In August 2000 Stephen Wong and his wife, Stella Hu of the Chinese Herald, laid a defamation claim against Weijian Chen and four others of associated with New Times Media (a company since deregistered).

In September 2003, after causing lengthy delays, Mr Chen sought leave to file an amended defence of qualified privilege.

But Justice Rhys Harrison said in a judgment issued this week that the Wongs had a right to prompt resolution of their claim.

This right took precedence over the needs of the Chens, to whom "the court had extended many but abused indulgences," the judge said.

Mr Wong alleges defamation in New Times Weekly articles published in July and August 2000, which he claims depicted him and his wife as "scum" and "evil people who commit evil deeds."

Words in the August 4 article depicted Mr Wong as "insidious and a bully, a petty troublemaker, a nuisance, arrogant and bad," Mr Wong had said.

Justice Harrison said the meanings the Chinese Herald and the Wongs attributed to the words appeared well based and the words undeniably referred to the Wongs and the Chinese Herald.

"Without pre-empting the trial judge, a finding the words were defamatory of the Wongs and the Chinese Herald seems inevitable."

The judge said the Chinese Herald and the New Times Weekly were on opposite sides of the political divide, with the Chinese Herald said to be the voice of traditional communism and the NTW espousing the cause of democracy.

"The newspapers did not express their conflicting ideologies in the western tradition of restraint. Their publishers eschewed the language of highbrow exchanges," Justice Harrison said.

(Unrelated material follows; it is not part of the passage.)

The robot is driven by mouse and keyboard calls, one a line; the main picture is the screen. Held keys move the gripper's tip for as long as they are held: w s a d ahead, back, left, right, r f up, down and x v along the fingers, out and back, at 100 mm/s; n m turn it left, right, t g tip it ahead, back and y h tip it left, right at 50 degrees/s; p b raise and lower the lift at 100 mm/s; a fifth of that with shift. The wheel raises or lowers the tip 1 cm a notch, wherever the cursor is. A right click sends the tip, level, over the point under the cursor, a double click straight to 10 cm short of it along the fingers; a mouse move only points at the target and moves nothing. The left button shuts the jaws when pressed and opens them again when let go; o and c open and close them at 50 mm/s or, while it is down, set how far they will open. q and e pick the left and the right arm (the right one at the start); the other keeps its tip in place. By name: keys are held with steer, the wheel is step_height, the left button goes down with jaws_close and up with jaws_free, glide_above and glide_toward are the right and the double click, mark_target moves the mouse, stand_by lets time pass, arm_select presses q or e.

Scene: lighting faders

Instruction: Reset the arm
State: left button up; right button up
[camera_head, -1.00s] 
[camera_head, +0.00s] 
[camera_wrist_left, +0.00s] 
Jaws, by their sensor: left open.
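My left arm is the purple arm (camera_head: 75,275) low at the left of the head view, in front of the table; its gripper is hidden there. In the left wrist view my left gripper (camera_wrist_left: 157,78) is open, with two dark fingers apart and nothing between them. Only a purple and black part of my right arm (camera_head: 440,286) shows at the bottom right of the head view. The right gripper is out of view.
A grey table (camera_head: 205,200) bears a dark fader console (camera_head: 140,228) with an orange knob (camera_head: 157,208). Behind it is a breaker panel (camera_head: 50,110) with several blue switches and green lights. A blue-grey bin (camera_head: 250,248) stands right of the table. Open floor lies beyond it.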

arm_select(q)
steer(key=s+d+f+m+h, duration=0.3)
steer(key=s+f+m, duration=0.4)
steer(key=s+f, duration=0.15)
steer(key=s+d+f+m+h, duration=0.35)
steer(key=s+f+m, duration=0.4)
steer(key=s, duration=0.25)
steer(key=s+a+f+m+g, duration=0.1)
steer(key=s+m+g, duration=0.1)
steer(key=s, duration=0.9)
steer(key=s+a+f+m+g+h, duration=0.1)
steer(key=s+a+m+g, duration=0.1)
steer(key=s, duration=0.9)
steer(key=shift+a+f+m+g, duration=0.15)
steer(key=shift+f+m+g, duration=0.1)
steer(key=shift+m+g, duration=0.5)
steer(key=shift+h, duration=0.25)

"Inevitably, hostilities broke out and not just through the printed word. On July 14, 2000, before the offending publications, Mr Chen had sought to settle their differences by means of a physical confrontation outside the Sunny Town restaurant."

Justice Barry Paterson earlier granted the Chinese Herald and the Wongs an interim injunction "in unusual terms," restraining Mr Chen and his colleagues from publishing "any article, publication or document alleging the Herald or the Wongs were involved in illegal activates offshore and in New Zealand, are cheats, abductors, forgers of falsifiers of deeds, are enemies against democracy, swindlers, slanderers, are human trash or make malicious remarks about employees behind their backs."